Le secteur maritime est également concerné avec une obligation de réduire son intensité carbone (par rapport à la moyenne observée en 2020) de 2% en 2025, de 6% en 2030, de 31% en 2040 et de 80% en 2050.
Enfin, le Fit for 55 impose une accélération du déploiement des infrastructures relatives aux carburants alternatifs avec notamment :
- Des bornes de recharge pour les véhicules électriques tous les 60 kms sur les axes principaux (d’ici fin 2025 pour les voitures et d’ici fin 2030 pour les camions de plus de 3,5 tonnes).
- Des points de ravitaillement en hydrogène tous les 200 kms sur les axes principaux d’ici fin 2030.
- Au moins une alimentation électrique dans les ports de navigation d’ici 2030 et la possibilité qu’au moins 90% des porte-conteneurs puissent être alimentés en électricité dans les ports maritimes.
- Des alimentations électriques dans tous les postes de stationnement à côté des terminaux d’aéroports.
Le développement de l’hydrogène et des gaz décarbonés avec le « Fit for 55 »
Enfin, l’ajustement à 55 intègre la question du gaz naturel, qui émet certes deux fois moins que le charbon par exemple mais reste un combustible fossile émetteur de CO2.
L’Union européenne mise sur le développement des gaz décarbonés.

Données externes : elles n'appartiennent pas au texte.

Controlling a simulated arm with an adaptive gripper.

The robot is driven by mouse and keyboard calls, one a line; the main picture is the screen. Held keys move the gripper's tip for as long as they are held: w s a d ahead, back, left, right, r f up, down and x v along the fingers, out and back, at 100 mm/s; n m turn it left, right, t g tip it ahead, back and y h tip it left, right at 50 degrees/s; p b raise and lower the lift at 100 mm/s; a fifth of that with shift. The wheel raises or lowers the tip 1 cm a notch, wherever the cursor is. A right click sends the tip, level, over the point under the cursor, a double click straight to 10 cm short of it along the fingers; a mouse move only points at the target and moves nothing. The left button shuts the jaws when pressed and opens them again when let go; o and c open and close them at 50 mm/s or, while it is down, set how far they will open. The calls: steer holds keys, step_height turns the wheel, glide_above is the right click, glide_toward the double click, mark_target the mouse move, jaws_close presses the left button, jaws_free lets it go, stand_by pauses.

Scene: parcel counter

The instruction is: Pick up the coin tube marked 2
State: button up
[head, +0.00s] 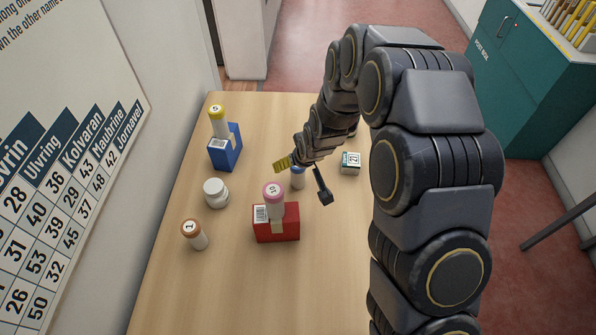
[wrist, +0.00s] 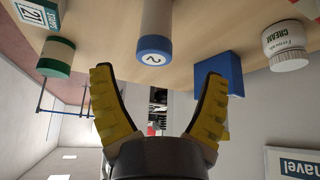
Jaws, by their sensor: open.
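The coin tube marked 2 (head: 298,180) stands upright on the counter, pale with a blue cap. My arm partly hides it in the head view. In the wrist view, which is upside down, its blue cap with the 2 (wrist: 152,50) faces me, centred between my fingers. My gripper (wrist: 160,76) is open, its two yellow fingers spread and empty. The tube appears beyond the fingertips, with no contact visible. In the head view my gripper (head: 284,162) is low beside the tube, partly hidden by the arm.
A red box (head: 285,228) stands nearby with a pink-capped tube marked 10 (head: 274,192). A blue box (head: 228,155) has a yellow-capped tube (head: 217,115). A white jar (head: 215,193), an orange-capped tube (head: 191,231), a small box marked 21 (head: 351,162) and a green-capped item (wrist: 56,56) stand around.

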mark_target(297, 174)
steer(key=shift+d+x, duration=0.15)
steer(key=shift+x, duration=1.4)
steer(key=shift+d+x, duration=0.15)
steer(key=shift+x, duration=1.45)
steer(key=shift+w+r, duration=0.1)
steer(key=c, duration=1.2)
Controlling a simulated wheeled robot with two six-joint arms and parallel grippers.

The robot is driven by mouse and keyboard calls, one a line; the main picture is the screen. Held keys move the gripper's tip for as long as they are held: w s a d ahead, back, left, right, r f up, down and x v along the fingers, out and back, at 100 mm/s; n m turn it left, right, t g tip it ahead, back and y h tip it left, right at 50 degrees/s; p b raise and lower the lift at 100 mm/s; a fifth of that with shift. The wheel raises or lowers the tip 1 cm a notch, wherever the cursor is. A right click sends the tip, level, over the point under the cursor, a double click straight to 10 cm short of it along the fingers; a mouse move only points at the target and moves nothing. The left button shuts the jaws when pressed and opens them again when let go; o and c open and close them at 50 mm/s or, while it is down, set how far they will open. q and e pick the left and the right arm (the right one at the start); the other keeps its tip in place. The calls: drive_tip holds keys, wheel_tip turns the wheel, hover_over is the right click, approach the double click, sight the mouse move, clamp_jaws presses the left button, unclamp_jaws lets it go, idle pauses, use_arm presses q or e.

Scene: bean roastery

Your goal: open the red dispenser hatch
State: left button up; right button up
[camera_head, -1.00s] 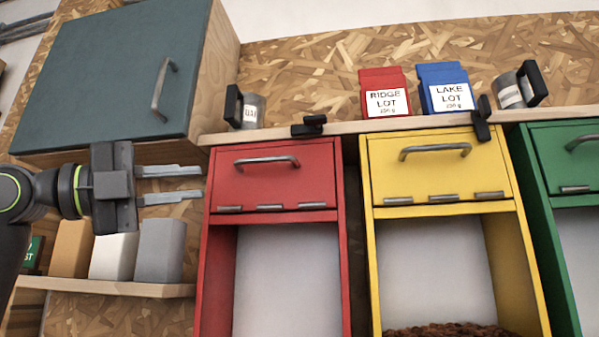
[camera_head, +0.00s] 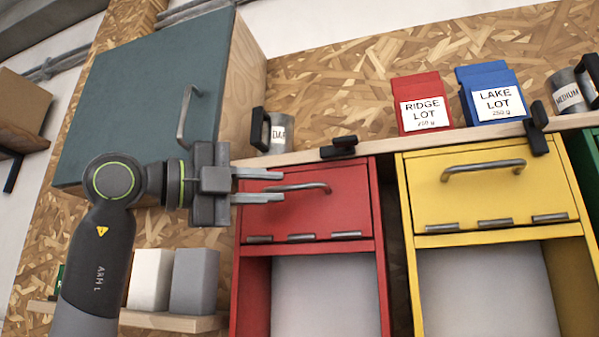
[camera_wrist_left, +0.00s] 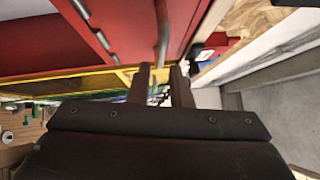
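The red dispenser hatch (camera_head: 345,215) is a closed flap with a grey bar handle (camera_head: 305,187) near its top and hinges along its bottom edge. My left gripper (camera_head: 280,187) is at the left end of this handle, its fingers open and apart, one above the other. In the left wrist view the handle (camera_wrist_left: 162,35) runs down toward the gap between the fingertips (camera_wrist_left: 159,72); whether they touch it I cannot tell. A black latch (camera_head: 338,147) lies about level on the shelf edge above the red hatch. My right gripper is out of view.
The yellow dispenser hatch (camera_head: 495,190) is to the right, with an upright black latch (camera_head: 537,115) over its top edge. The teal cabinet (camera_head: 140,90) is close above my left arm. Red and blue bags (camera_head: 492,103) and metal mugs stand on the shelf (camera_head: 300,158).

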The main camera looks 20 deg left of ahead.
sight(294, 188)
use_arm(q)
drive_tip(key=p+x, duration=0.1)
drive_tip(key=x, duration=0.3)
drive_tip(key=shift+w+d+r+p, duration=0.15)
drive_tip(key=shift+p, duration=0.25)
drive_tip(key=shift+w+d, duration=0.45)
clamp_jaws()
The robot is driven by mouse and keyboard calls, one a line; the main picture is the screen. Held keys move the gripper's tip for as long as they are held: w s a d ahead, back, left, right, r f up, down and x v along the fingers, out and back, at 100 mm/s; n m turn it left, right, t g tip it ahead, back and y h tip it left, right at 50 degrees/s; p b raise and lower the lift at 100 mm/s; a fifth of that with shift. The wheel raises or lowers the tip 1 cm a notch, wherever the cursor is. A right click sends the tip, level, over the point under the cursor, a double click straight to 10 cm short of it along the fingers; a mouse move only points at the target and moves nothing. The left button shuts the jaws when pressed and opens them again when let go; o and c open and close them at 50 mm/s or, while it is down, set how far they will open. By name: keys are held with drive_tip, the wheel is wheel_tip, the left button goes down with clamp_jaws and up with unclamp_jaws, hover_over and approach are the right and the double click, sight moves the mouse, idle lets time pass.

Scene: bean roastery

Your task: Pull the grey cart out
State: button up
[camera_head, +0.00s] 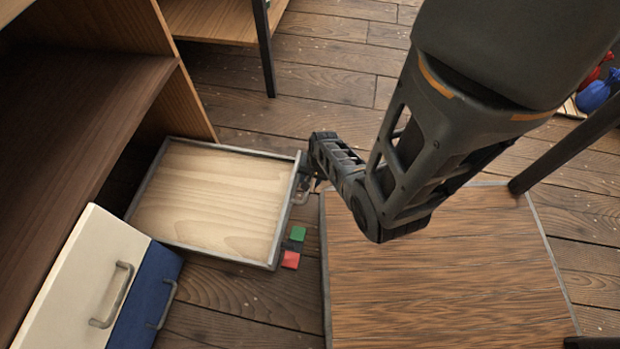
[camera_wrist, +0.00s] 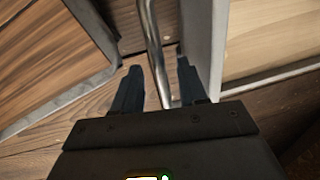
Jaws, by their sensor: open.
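The grey cart (camera_head: 274,235) is a low, open box with grey rims and a pale wood inside. It stands half out of the wooden shelf unit at the left in the head view. Its grey front wall (camera_wrist: 204,45) shows in the wrist view. A metal bar handle (camera_wrist: 152,42) on that front runs between my fingers. My gripper (camera_head: 312,183) is at the handle, pointing down, and it also shows in the wrist view (camera_wrist: 158,68) with its fingers apart on either side of the bar. Contact with the bar cannot be told.
A white front (camera_head: 85,285) and a blue front (camera_head: 143,300), both with handles, stand at lower left. A wooden-topped platform (camera_head: 440,275) with grey edges lies close right of the cart. Green (camera_head: 298,233) and red (camera_head: 290,260) squares are beside the cart. Floor is free behind.

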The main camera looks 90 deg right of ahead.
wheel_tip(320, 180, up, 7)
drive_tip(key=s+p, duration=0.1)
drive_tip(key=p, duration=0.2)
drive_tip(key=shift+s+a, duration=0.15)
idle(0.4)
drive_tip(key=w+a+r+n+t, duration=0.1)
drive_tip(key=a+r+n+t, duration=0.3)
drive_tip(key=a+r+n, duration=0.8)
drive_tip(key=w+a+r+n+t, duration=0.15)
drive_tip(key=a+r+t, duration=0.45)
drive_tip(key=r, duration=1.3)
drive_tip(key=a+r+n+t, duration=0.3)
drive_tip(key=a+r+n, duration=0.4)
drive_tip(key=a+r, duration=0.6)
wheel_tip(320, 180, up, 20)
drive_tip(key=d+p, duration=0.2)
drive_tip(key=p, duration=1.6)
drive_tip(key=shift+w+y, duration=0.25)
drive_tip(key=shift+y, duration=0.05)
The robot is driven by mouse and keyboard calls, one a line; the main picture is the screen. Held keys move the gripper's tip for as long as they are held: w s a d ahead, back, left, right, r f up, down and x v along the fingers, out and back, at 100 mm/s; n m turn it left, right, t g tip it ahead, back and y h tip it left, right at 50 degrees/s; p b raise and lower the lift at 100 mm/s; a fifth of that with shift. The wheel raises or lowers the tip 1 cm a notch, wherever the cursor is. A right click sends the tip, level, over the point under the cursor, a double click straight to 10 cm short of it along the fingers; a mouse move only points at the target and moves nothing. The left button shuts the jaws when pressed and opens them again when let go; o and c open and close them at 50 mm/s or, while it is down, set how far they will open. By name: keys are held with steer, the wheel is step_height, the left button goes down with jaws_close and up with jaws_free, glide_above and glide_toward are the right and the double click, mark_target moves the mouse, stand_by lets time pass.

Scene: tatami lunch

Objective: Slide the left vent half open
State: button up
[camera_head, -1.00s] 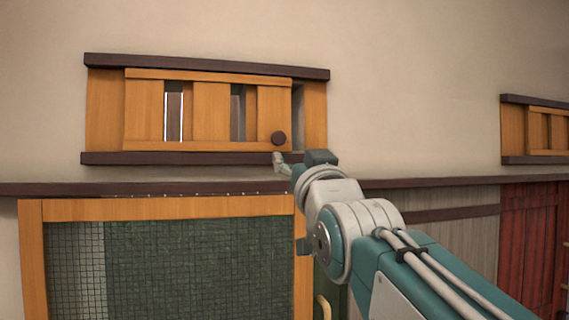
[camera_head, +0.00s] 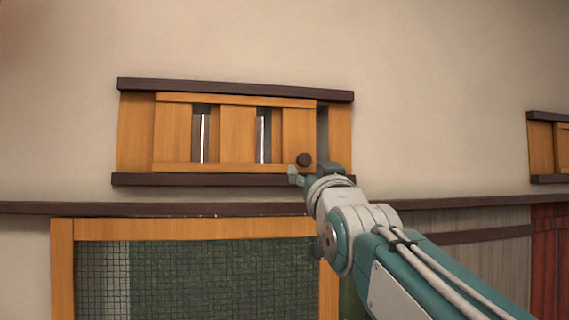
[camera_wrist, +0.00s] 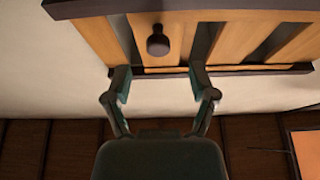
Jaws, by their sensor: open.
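The left vent (camera_head: 235,138) is a wooden slatted panel in a dark-railed frame on the wall. Its panel sits between the frame's side boards, with narrow bright strips in the slots and a dark gap at its right. A round dark knob (camera_head: 304,159) is at the panel's lower right; it also shows in the wrist view (camera_wrist: 158,40). My gripper (camera_head: 309,174) is just below and beside the knob. In the wrist view my gripper (camera_wrist: 160,82) is open and empty, its fingers spread either side of the knob's line, with the knob ahead of the fingertips.
A dark wall rail (camera_head: 80,208) runs below the vent, above a wood-framed green mesh panel (camera_head: 220,280). Another vent (camera_head: 545,150) is at the far right. The wall around the left vent is bare.

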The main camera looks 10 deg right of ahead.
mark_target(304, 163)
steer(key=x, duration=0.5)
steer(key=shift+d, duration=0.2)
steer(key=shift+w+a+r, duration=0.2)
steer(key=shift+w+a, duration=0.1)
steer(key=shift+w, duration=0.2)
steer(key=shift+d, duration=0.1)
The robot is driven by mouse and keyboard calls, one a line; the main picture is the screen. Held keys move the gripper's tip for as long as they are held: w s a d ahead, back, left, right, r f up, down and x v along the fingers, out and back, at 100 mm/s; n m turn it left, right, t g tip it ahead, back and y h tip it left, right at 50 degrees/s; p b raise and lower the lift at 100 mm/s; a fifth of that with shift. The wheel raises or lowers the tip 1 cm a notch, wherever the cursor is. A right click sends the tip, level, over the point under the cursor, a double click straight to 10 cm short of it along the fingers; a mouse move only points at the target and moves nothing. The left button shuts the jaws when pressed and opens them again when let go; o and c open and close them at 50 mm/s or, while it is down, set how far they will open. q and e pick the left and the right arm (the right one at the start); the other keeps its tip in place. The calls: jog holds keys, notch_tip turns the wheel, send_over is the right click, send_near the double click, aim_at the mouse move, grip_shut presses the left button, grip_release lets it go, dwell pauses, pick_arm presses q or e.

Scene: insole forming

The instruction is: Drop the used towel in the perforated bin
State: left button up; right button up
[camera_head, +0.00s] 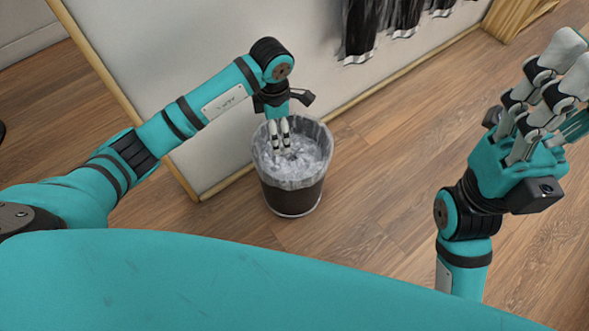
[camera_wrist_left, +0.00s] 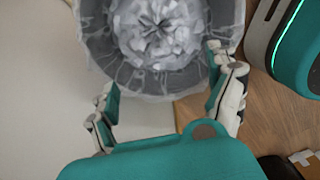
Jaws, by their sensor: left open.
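The bin (camera_head: 291,198) stands on the floor against the pale panel, dark outside, with a translucent liner folded over its rim. Crumpled whitish waste (camera_head: 305,158) lies inside it. The liner (camera_wrist_left: 98,45) and the waste (camera_wrist_left: 160,32) also show in the left wrist view. My left gripper (camera_head: 279,146) points down over the bin's mouth. In the left wrist view its fingers (camera_wrist_left: 162,70) are spread with nothing between them. I cannot make out a separate towel among the waste. My right gripper (camera_head: 545,95) is raised at the right, away from the bin; its finger gap is unclear.
The pale panel (camera_head: 175,75) with a wooden edge rises directly behind the bin. Dark fringed cloths (camera_head: 365,30) hang on it at the top. A wooden piece (camera_head: 515,18) stands at the top right. The wooden floor (camera_head: 385,165) right of the bin is clear.

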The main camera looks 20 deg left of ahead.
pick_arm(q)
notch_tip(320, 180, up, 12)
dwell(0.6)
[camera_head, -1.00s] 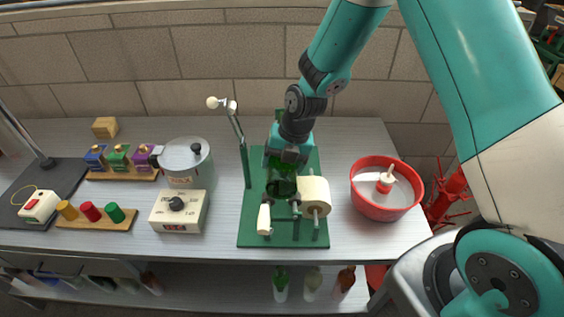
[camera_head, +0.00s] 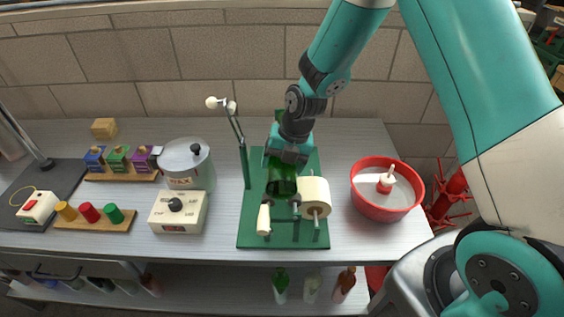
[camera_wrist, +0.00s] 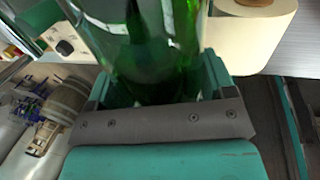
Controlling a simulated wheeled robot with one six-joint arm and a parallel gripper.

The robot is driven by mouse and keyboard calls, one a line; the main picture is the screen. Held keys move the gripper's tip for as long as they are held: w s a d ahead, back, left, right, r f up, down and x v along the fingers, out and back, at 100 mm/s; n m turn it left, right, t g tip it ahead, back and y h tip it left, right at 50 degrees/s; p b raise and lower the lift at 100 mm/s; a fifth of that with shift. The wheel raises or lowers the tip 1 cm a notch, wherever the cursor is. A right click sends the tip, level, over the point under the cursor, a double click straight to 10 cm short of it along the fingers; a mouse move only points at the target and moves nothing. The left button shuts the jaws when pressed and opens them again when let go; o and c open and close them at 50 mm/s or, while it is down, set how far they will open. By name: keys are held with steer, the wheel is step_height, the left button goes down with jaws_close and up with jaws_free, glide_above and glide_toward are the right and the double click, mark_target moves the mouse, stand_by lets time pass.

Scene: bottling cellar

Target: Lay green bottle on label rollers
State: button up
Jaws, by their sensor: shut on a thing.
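The green bottle (camera_head: 281,182) is held by my gripper (camera_head: 287,157) over the green labelling stand. In the wrist view the bottle (camera_wrist: 150,45) fills the space between the jaws of my gripper (camera_wrist: 160,90). The bottle lies roughly along the stand, one end toward the front. The labelling stand (camera_head: 283,239) has a green base, a cream label roll (camera_head: 315,197) to the right of the bottle and a white-handled lever (camera_head: 240,140) at the left. The rollers are mostly hidden under the bottle and gripper; I cannot tell whether the bottle touches them.
A red tub (camera_head: 382,214) stands right of the stand. A steel pot (camera_head: 188,167) and a white control box (camera_head: 178,212) stand to the left. Wax blocks (camera_head: 118,157) and coloured pegs (camera_head: 90,212) sit farther left. Several bottles stand on the shelf below.

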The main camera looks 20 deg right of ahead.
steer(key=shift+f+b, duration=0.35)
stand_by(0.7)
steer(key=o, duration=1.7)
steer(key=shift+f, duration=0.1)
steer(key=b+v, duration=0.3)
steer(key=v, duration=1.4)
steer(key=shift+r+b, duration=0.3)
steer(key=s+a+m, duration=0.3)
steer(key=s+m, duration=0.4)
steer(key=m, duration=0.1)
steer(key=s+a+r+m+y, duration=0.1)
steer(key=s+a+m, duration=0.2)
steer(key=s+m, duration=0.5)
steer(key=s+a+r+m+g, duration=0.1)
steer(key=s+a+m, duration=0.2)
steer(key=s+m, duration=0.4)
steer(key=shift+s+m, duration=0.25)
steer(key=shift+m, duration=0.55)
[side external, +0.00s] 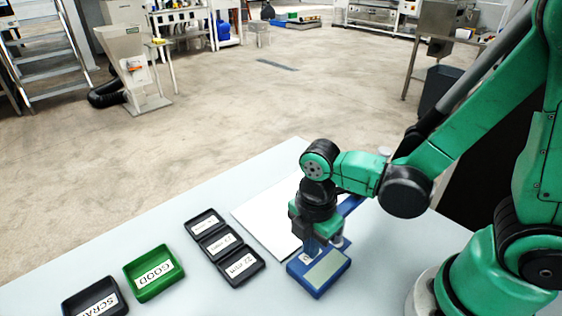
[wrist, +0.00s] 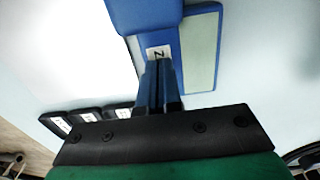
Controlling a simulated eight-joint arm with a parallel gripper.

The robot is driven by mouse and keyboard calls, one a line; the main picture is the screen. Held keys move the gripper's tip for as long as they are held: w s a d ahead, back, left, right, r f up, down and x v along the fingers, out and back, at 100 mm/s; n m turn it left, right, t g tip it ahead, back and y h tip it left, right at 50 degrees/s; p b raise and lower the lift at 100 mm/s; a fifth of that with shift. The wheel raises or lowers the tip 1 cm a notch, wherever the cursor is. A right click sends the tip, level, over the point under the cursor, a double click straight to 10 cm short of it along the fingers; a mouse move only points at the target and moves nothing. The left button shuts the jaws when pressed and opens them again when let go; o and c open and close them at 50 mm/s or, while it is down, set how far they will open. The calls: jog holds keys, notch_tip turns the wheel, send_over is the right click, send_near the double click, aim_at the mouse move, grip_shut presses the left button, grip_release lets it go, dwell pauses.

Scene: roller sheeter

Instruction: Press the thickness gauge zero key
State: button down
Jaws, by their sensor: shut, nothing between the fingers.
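The blue thickness gauge (side external: 317,290) lies on the table below my gripper, with a pale display panel (side external: 323,268) on top. In the wrist view the gauge's blue body (wrist: 145,14) and its pale display (wrist: 203,52) lie just beyond the fingers. A small white key with a dark letter mark (wrist: 158,52) sits beside the display. My gripper (wrist: 160,68) is shut and empty, its fingertips pointing down at the near edge of that key. In the side view the fingers (side external: 311,247) are over the key end. I cannot tell whether the tips touch it.
A white sheet (side external: 270,215) lies beside the gauge. A black three-part tray with labels (side external: 222,245) stands left of it. A green GOOD tray (side external: 150,271) and a black SCRAP tray (side external: 95,300) stand farther left. The table between the trays and gauge is clear.

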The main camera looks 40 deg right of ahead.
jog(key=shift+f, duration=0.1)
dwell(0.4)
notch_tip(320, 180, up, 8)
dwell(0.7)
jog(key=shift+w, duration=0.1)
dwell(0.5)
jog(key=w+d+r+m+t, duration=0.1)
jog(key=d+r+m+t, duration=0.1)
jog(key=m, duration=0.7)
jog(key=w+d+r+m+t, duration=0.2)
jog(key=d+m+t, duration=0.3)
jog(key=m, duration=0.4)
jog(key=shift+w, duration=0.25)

Il peut s’agir de gaz renouvelables (biogaz et biométhane) ou encore d’hydrogène produit par des énergies renouvelables. Et les ambitions de l’Europe dans ce domaine sont, à nouveau, très élevées.
66%
La part cible des gaz renouvelables et bas carbone en 2050 (contre 5% à l’heure actuelle)
Source : Commission européenne
L’ensemble de ces mesures législatives visent trois objectifs principaux :
- Assurer que la transition à l’œuvre soit juste et socialement équitable.
- Maintenir et renforcer l’innovation et la compétitivité de l’industrie européenne (dans le respect d’une concurrence équitable avec les acteurs économiques non européens).
- Soutenir la position de l’Union européenne en tant que chef de file dans la lutte mondiale contre le changement climatique.
Plus largement, le fit for 55 a pour ambition de mettre l’Union européenne sur la voie de la neutralité carbone à horizon 2050.